Conical intersection in a molecular system is not an isolated point in the coordinate space, but a 3N−8 dimensional hyperspace where N is the number of atoms in this molecular system. Like the case in the 3N−6 coordinate space, there are many local minima in this 3N−8 hyperspace, which are known as minimum energy conical intersections.^{1, 2, 3, 6, 9, 10, 19, 31, 107} Moreover, it is also reasonable to expect that the number of local minima in the 3N−8 hyperspace increases with the increasing number of atoms in a system. Specifically, in the framework of the QM∕MM method, a small position displacement of the MM subsystem, even only one coordinate of one atom in the MM subsystem, will change the conical intersection structure of the QM subsystem, albeit the resultant changes both in structure and in energetics for the QM conical intersection are small. Usually, there are tens of thousands of atoms in the MM subsystem in a regular QM∕MM simulation; hence, it is expensive, even impossible, to search each local QM conical intersection structure related to one MM configuration. Additionally, searching each QM conical intersection for each MM configuration is not necessary. Since the MM subsystem only plays as a perturbation on the QM subsystem, and the structure and the energetics of the QM conical intersection change subtly due to a small displacement of the MM subsystem, one thereby expects that conical intersections of potential of mean force surfaces are more useful. In such case, we need not focus on each local QM conical intersection corresponding to each MM configuration, instead focus on an averaged QM conical intersection corresponding to an ensemble of MM configurations sampled by MD simulations. This is one reason why we need averaged conical intersections of potential of mean force surfaces.
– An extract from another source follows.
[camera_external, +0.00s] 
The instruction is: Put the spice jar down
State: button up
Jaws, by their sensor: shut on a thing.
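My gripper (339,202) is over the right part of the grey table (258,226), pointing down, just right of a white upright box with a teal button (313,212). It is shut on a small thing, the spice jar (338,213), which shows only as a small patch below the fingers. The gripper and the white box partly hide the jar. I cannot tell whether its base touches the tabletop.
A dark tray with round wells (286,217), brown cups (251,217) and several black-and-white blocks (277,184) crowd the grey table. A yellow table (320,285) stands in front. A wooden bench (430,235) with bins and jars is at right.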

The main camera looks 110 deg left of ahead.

Another issue we need to address is about the validation of conical intersections of potential of mean force surfaces in solution or macromolecules. Conical intersections of potential of mean force surfaces could be meaningless for ultrafast (less than 1 ps) excited state processes because in such case, solvent or macromolecular environment cannot response so fast to adopt a new equilibrium with the excited state electron population. For such ultrafast excited state processes, “on the fly” ab initio nonadiabatic dynamics simulations in combination with the QM∕MM method should be more useful.^{7, 12, 13, 26, 37, 80, 81, 92} However, time scale of “on the fly” ab initio nonadiabatic dynamics is rather limited, always within or near picoseconds, due to expensive evaluations of gradient difference and nonadiabatic coupling vectors and small time steps. However, relatively slow reactions, more than hundreds of picoseconds, remain ubiquitous in solution photochemistry and biophotochemistry.^{27, 28, 74, 75, 76, 77} For such situations, it is impractical to perform an “on the fly” ab initio nonadiabatic dynamics simulations to study photochemical reactions. More importantly, one trajectory is statistically meaningless; hundreds even thousands of trajectories are in general required to gain statistical information to certain extent. In contrast to “on the fly” ab initio nonadiabatic dynamics, topological structures, such as conical intersections of potential of mean force surfaces, could be more useful and provide us invaluable insights into mechanisms of photophysical processes and photochemical reactions in solution or macromolecules. This is another reason why we need averaged conical intersections of potential of mean force surfaces.

CONCLUSION

On the basis of the previous sequential QM∕MM and QM∕MM-MFEP methods, we have designed two sequential conical intersection optimization methods for small- and medium-size molecules in solution or macromolecules: one for potential energy surfaces and the other for potential of mean force surfaces. Detailed theoretical background, formulations, algorithms, and implementations are given. In such methods, conical intersection optimizations are carried out only in the QM subsystem, which includes the region where electronic structure remarkably changes in photochemical reactions or photophysical processes. With this QM∕MM partition and sequential optimization scheme (not concurrent one), two advantages are accessible.

1. First, dimensionalities of gradient difference and nonadiabatic coupling vectors, required for conical intersection optimizations, are decreased due to the relatively small QM subsystem, always about tens of atoms. This advantage is accessible for both concurrent and sequential optimization schemes in the framework of the QM∕MM method.

2. Second, the number of evaluations of gradient difference and nonadiabatic coupling vectors is reduced, because the QM conical intersection optimizations and MM minimizations or samplings are sequentially, not concurrently, performed. In sequential scheme, these vectors need to be calculated only when the QM subsystem moves, independent of the MM minimizations or samplings. However, for concurrent one, they must be calculated when the QM or MM subsystem moves. This advantage is accessible only for sequential optimization scheme, as proposed in this work.

Test optimizations of conical intersections of cyclopropanone and acetaldehyde in aqueous solution have also been carried out. Further development of these methods is in progress.